Number of Presence Bits Required to Represent Compressed Values - Teradata Database

Teradata Database Design

Product
Teradata Database
Release Number
15.10
Language
English (United States)
Last Update
2018-10-06
Product Category
Software

Number of Presence Bits Required to Represent Compressed Values

Because compression is signaled by populating octets of presence bit fields in the row header, there is a tradeoff between the capacity required to add presence octets and the savings realized from multivalue compression at the base table row level: the size of the bit field required to express multivalue compression increases non-linearly as a function of the number of values to be compressed. With respect to the savings gained by multivalue compression, this tradeoff is almost always worth doing.

The following table indicates the relationship between the number of values (and null, which is always compressed by default) specified for compression per column and the number of compress bits required to indicate that number of values.

 

          Nullable?

       Number of Column Values

                   Compressed

   Number of Compress Bits in the Row

                     Header Bit Field

              Yes

                 null

                                1

Shared with the presence bit.

               No

                 1

                                1

               No

                 2 - 3

                                2

               No

                 4 - 7

                                3

               No

                 8 - 15

                                4

               No

                 16 - 31

                                5

               No

                 32 - 63

                                6

               No

                 64 - 127

                                7

               No

                 128 - 255

                                8

              Yes

                 1 + null

                                1

              Yes

                 2 - 3 + null

                                2

              Yes

                 4 - 7 + null

                                3

              Yes

                 8 - 15 + null

                                4

              Yes

                 16 - 31 + null

                                5

              Yes

                 32 - 63 + null

                                6

              Yes

                 64 - 127 + null

                                7

              Yes

                 128 - 255 + null

                                8

The compress bits value represents an index into the compress multivalue array for that column in the table header. This is illustrated by the following graphic showing that the presence bit pattern 10 points to the compressed character string “Los Angeles” in the table header. Note that because only 3 values are compressed for this column, 2 compression bits are required to uniquely identify them.

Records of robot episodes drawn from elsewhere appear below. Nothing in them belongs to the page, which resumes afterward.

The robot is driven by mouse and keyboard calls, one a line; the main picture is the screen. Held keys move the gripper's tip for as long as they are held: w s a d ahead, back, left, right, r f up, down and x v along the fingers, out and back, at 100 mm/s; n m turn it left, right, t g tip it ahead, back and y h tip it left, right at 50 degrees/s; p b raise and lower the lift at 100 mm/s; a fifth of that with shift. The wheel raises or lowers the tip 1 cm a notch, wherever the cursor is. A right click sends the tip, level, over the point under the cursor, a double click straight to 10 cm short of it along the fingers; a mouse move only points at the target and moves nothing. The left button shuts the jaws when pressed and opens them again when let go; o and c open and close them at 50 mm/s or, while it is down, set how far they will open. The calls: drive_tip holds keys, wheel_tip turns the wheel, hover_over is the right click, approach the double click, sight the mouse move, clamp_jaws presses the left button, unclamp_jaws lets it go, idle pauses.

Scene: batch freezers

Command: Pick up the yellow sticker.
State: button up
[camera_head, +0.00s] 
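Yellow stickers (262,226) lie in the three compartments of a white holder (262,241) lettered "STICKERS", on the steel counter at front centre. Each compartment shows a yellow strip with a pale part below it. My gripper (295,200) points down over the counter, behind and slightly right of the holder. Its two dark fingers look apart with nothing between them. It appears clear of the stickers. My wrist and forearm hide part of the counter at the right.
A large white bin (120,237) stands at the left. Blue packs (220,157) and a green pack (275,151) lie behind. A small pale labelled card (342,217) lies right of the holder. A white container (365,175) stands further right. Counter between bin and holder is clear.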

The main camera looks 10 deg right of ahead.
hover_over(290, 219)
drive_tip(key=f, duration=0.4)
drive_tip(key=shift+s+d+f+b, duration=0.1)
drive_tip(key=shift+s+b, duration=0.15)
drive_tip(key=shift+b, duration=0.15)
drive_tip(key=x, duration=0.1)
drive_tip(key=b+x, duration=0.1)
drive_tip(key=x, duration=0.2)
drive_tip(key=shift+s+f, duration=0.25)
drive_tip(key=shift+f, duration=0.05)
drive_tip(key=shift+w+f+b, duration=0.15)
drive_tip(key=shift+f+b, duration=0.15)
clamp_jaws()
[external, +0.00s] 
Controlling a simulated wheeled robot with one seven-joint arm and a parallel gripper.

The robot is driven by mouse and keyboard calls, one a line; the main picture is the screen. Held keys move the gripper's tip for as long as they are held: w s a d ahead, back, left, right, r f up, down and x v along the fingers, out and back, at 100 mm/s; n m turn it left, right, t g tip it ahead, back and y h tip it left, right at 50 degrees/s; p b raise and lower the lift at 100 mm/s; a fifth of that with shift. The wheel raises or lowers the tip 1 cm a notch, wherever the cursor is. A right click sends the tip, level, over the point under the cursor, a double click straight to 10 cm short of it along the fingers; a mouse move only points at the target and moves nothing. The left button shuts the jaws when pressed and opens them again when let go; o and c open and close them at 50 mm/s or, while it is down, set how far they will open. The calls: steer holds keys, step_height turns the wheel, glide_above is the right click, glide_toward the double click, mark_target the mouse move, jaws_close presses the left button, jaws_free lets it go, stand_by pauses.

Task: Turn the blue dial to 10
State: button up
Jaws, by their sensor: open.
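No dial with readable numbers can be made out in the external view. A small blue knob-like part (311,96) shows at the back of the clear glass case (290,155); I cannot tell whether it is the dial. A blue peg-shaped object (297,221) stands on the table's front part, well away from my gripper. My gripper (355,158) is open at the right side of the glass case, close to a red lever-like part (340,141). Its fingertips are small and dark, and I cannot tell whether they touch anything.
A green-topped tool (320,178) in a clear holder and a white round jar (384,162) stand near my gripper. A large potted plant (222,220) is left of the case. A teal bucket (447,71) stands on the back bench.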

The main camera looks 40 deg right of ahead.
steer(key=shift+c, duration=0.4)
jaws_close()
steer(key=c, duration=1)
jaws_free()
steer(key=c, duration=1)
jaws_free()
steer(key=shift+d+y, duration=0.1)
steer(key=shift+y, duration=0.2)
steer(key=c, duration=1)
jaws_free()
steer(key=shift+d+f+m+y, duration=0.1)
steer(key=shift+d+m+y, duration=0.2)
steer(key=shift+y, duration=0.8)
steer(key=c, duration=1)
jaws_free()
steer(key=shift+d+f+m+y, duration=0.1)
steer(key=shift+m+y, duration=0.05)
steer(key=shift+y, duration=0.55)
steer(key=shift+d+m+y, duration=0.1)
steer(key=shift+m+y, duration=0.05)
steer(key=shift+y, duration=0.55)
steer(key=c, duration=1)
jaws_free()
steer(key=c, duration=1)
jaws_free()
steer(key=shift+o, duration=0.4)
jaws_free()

The table definition DDL for this illustration is as follows:

     CREATE TABLE MVCompress (
       StreetAddress VARCHAR(40),
       City          CHARACTER(20) COMPRESS (’New York’,
                     ’Los Angeles’, ’Chicago’) NOT NULL,
       StateCode     CHARACTER(2));

As you can see, all the possible combinations of bit patterns are used to identify and locate the values. For this particular example, the bit patterns and their corresponding values are those indicated in the following table:

 

FOR this pattern of presence bits …

The value for City is …

AND stored in …

                    00

not compressed.

the row.

                    01

’Chicago’ and is compressed

the table header.

                    10

’Los Angeles’ and is compressed

the table header.

                    11

’New York’ and is compressed

the table header.

From the perspective of the row header, the best policy is to compress the highest number of values in each octet bit array, because doing so does not add any more space in the row header (nor does null compression, which is handled by presence bits in the row header for each row). In other words, the best practice is to optimize multivalued compression for 1, 3, 7, 15, 31, 63, 127, or 255 values. You should evaluate all these possibilities to determine which yields the best compression for a particular column.

You must also take into account the number of bytes compression transfers to the table header, because those bytes count against the maximum row length of 64 KB.

The compressed values are stored adjacent to one another in ascending value order and descending order of field size following the end of Field5 in the table header. See “Table Header Components” on page 711.